Lines that contain "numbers" are to be counted; give only their number.

## START Data lines

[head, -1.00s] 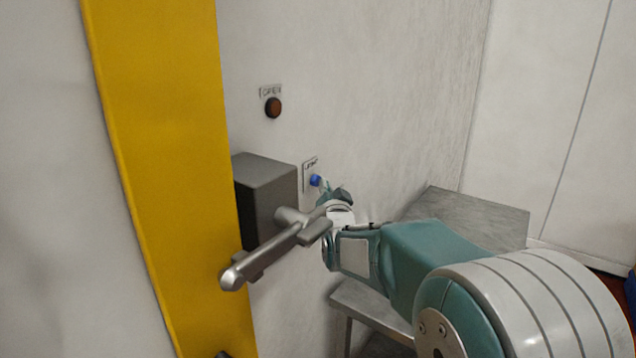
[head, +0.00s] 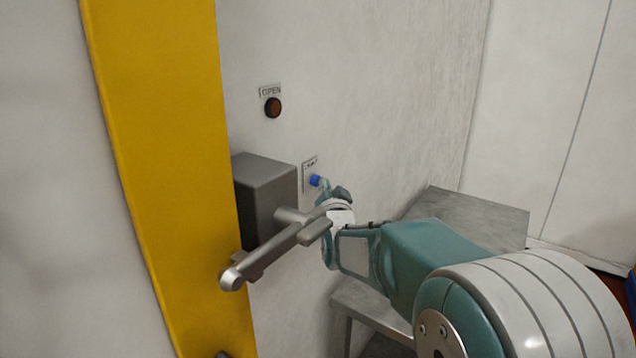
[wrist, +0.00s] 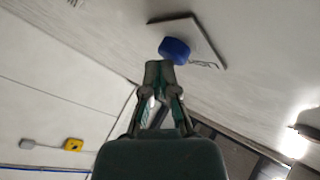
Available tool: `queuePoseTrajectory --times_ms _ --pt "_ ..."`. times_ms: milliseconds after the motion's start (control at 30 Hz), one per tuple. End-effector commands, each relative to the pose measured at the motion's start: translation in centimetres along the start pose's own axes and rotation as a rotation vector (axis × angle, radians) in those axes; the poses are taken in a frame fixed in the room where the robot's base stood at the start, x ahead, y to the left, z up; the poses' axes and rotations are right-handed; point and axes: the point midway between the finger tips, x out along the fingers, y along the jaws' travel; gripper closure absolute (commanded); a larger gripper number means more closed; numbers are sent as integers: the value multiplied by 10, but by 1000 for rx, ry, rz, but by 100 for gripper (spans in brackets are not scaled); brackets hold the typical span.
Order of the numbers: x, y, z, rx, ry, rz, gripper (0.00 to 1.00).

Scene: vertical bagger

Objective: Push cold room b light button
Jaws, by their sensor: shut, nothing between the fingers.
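A blue button (head: 315,181) sits on the wall below a small label plate (head: 310,163) whose text is too small to read. In the wrist view the blue button (wrist: 174,49) shows large on its plate (wrist: 207,38), just beyond my fingertips. My gripper (head: 326,184) is shut and empty, its tip at or very near the button. In the wrist view my gripper (wrist: 159,72) points at the button's lower left edge. I cannot tell whether the tip touches it.
A brown-orange button (head: 273,107) under an OPEN label is higher on the wall. A grey box with a metal handle (head: 270,255) juts out left of my gripper, beside a yellow door edge (head: 170,170). A grey metal table (head: 470,215) stands to the right.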

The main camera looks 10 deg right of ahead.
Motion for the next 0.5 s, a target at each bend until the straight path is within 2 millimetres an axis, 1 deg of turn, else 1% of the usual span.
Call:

## END Data lines

**Response:**
2